Under the hood, what the zksnark is actually doing is prove a set of constraints (each constraint is a simple arithmetic statement that is true or false), so that the full set of constraints is true if and only if the public output is correctly calculated from the private input.

So the machinery of the zksnark (e.g., a zksnark circuit compiler such as Circom) makes it simple for us to add additional constraints that implement the desired logic of the full problem to be solved. Here, we want to also prove that the secret $S$ hashes to a publicly known value for the hash of the secret, $H = \text{Hash}(S)$. For example, maybe $S$ is the private key for a blockchain wallet, $H$ is the publicly known wallet address owned by that private key, and $\text{Hash}$ is the method to compute the wallet address from the private key.

So the zksnark should have a system of constraints that implement the following: $$H - \text{Hash}(S) == 0 \\ \text{encryptedSecret} - \text{f}(S, \text{salt}) == 0 $$

Here, the function $f$ is the encryption function that encrypts the secret using Bob's public key, and $\text{salt}$ is the salt/nullifier that could be optionally included to prevent replay attacks, double spends, etc.

In a possible implementation, $\text{f}$ and $\text{Hash}$ are published functions, $H$ is a public input to the zksnark and is known to be the correct hash of the secret $S$, $S$ and $\text{salt}$ are private inputs to the zksnark, and $\text{encryptedSecret}$ is the public output of the zksnark.
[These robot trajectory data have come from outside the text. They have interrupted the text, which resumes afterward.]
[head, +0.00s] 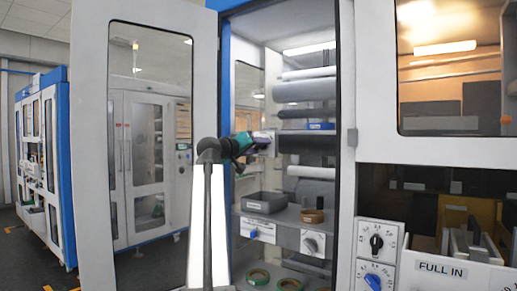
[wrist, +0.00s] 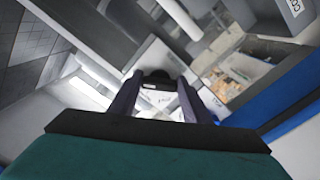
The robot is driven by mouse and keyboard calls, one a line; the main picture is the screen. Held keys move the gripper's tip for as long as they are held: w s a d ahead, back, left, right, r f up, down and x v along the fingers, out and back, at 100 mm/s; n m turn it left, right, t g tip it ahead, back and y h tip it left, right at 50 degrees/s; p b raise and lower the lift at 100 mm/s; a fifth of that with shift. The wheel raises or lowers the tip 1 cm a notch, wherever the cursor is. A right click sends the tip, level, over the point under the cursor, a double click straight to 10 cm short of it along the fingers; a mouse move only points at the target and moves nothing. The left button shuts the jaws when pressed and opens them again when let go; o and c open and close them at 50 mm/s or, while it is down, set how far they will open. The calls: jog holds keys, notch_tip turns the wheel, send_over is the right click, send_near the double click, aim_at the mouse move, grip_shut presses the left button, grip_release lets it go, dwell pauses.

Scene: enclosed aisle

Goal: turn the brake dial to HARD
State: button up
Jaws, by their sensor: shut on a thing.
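My gripper (head: 263,139) reaches through the open cabinet doorway, its teal wrist in front of a pale plate (head: 271,148). A white plate with small print shows behind the dial and between the fingers. The lettering is too small and tilted to read, so I cannot tell the dial's setting. The dial is hidden by my gripper in the head view.
The open glass door (head: 150,130) stands left of my arm. Rollers (head: 307,90) fill the upper cabinet. Below are a grey tray (head: 263,203), a blue knob (head: 253,234), a pale knob (head: 310,244) and tape rings. A black knob (head: 376,242) and another blue knob (head: 373,281) are at right.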

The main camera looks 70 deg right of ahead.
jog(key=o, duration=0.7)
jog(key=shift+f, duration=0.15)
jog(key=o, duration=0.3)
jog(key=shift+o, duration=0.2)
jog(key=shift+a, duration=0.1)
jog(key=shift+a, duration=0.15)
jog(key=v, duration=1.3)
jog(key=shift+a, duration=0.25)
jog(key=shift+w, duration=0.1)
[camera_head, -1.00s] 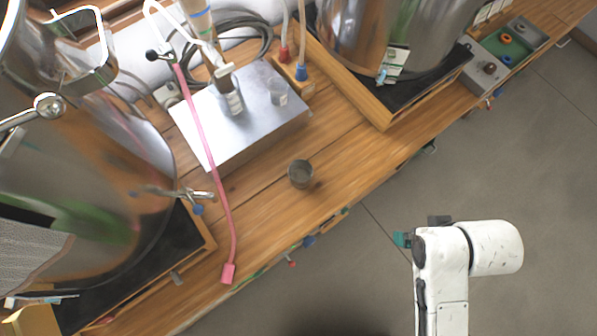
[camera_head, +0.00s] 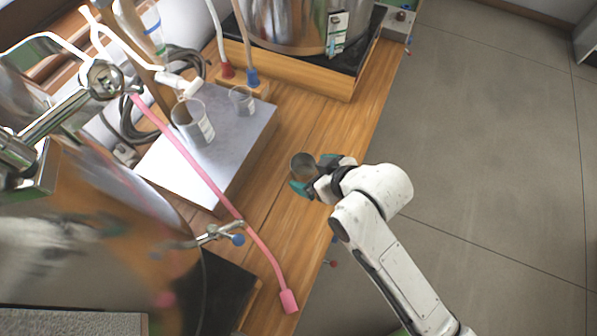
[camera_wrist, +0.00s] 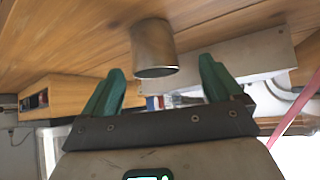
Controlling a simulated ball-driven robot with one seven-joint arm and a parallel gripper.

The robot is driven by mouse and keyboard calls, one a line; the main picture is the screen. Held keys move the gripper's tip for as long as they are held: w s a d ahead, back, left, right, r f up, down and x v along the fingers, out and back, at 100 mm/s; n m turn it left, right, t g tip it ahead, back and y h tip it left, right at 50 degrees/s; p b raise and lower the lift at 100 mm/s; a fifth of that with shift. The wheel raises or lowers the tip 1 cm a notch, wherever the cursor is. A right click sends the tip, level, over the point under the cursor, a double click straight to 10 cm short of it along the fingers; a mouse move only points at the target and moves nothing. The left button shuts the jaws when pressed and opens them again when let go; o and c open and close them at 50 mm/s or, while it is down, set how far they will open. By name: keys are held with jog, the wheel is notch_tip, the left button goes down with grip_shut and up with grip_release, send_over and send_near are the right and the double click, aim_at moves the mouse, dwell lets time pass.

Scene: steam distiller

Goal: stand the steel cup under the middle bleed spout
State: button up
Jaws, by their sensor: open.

The zksnark is configured to prove that the constraints above are satisfied, which means that Alice knows a secret $S$ and a $\text{salt}$ which satisfy the constraints and produce the encrypted output $\text{encryptedSecret}$.

Victor the verifier can then run the standard verifier algorithm for the zksnark, to verify that the full logic has been satisfied.

(Note: the original question had a typo in "Alice wants to share a secret with Bob so she encrypts it with Bob's private key", as it should say "encrypts it with Bob's public key".)

Answer 2

Private verification of a Sudoku solution, Bowe-Maxwell talk and a bitcoin transaction at Financial Crypto 2016 workshop.

The problem solved with verification was:

1. buyer is reluctant to sent his coins first, at risk of receiving random bits;
2. seller is reluctant to send his solution to the puzzle first, at risk of receiving no reward.

A non-interactive proof was introduced and implemented to verify that:

1. the plaintext is a valid Sudoku solution to the puzzle at hand;
2. the ciphertext was produced with a key;
3. the key is a pre-image to the hash value, that was sent to the buyer with the ciphertext.

This hash could be used to create HTLC transaction so that the seller would claim his coins only by publishing the key on the blockchain. Well actually a script was used, but lets stick to HTLC as a simplification.

The short practical answer is: one would verify a hash preimage with a zkSNARK proof. Another (general) answer is, an interactive proof system exists for any NP language.

A shameless ad: an alternative Sudoku solution verification circuit was designed, starting from polynomial set representation and "playing cards" solution of Naor, presented at IEEE ATIT 2019.

https://github.com/vadym-f/Sudoku_solvability_proof/tree/master/IEEE_ATIT_2019

Answer 3

There is a ZK-STARK that proves you know the preimage to a value. "The Rescue-Hash statement proven by the prover given in this code is:

"I know a sequence of n + 1 inputs {w_i} such that H(...H(H(w_0, w_1), w_2) ..., w_n) = p"

where:

H is the Rescue hash function.
Each w_i is a 4-tuple of field elements. These are private inputs, known only to the prover.
p is the public output of the hash (which also consists of 4 field elements).

" https://github.com/starkware-libs/ethSTARK/tree/ziggy